Another individual from Calguns.net is also getting ready to get into the reloading business for this caliber. Details when I have permission to post them.
Reportedly, Mark Serbu (of Serbu Firearms) is working with a major ammunition vendor now to produce 50 DTC ammunition on a large scale.
The Right Reloading Equipment
Make sure that you've secured the correct dies for your barrel before getting into reloading for DTC. If your
The Press: Although Lee advertises that their new classic cast turret press is large enough to load 50 BMG, what they neglect to tell you is that it's not threaded for standard 50 BMG dies. I have been informed that the new Lee 'Classic Cast' press can indeed load the 50 BMG/DTC cartridges, and is actually easier to work with because the case can slide into the shellholder without having to tilt it in. Members on the Brian Enos forum have recommended the RCBS Ammomaster or Hollywood, or possibly the Rock Crusher (not Rock Chucker).
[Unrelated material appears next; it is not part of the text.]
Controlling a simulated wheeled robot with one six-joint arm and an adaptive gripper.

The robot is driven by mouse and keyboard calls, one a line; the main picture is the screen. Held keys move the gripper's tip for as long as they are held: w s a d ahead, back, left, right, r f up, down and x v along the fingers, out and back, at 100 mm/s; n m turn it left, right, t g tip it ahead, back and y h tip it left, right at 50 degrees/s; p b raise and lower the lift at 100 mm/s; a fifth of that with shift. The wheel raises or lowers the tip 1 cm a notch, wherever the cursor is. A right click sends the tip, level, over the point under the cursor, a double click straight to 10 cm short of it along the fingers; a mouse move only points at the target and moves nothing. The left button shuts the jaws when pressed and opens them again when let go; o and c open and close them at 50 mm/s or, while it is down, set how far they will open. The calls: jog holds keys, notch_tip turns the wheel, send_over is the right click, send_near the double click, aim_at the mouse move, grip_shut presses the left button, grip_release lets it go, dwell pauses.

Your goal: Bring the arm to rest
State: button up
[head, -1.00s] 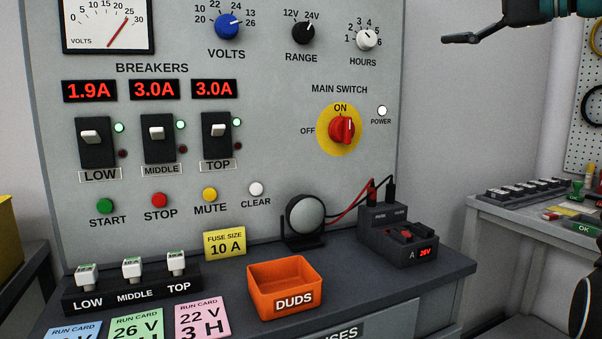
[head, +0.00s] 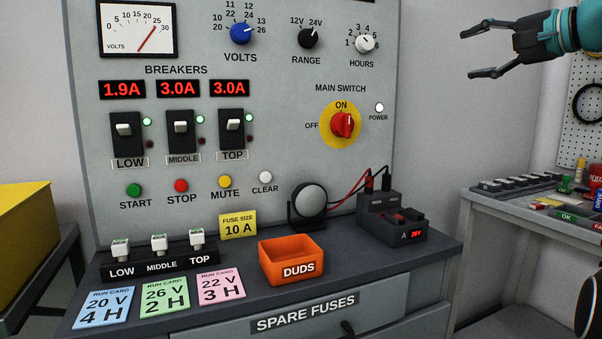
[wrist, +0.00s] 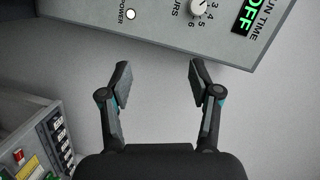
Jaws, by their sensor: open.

Lee Precision will custom-build DTC dies. Collet dies (seating only, no resizing) are available for $150 (as of 11/27/07), which is the cheapest die solution available provided that you aren't having to do the step of resizing BMG brass into DTC. You can also special order a full length sizing die from them. Their full-length sizers are presently based off of JGS-supplied dimensions, which may mean either 50 DTC-EDM/JGS, or 510 DTC-Europe chamber specs.
Dave Manson suggests that, for anyone considering setting up tooling to make 510 DTC, that they use the Europa-spec reamers. The reason for this is so that guns made using the reamer will accept rounds formed for either DTC-Europa or DTC-EDM. A friend pointed out that it's sort of like the reason most folks should opt for an AR-15 in 5.56mm or 223-Wylde instead of 223.
JGS Precision Tool MFG produces reamers, and apparently no dies. I'm not sure if they still make their reamers the same as they did to begin with, or if they've changed to follow more prevalent Manson reamer spec.
Given the lack of ammunition vendors for this caliber, it will be necessary to form your own brass from 50 BMG brass until such time as a vendor steps up. The procedure is:
Resize the brass using the correct dies for your chamber.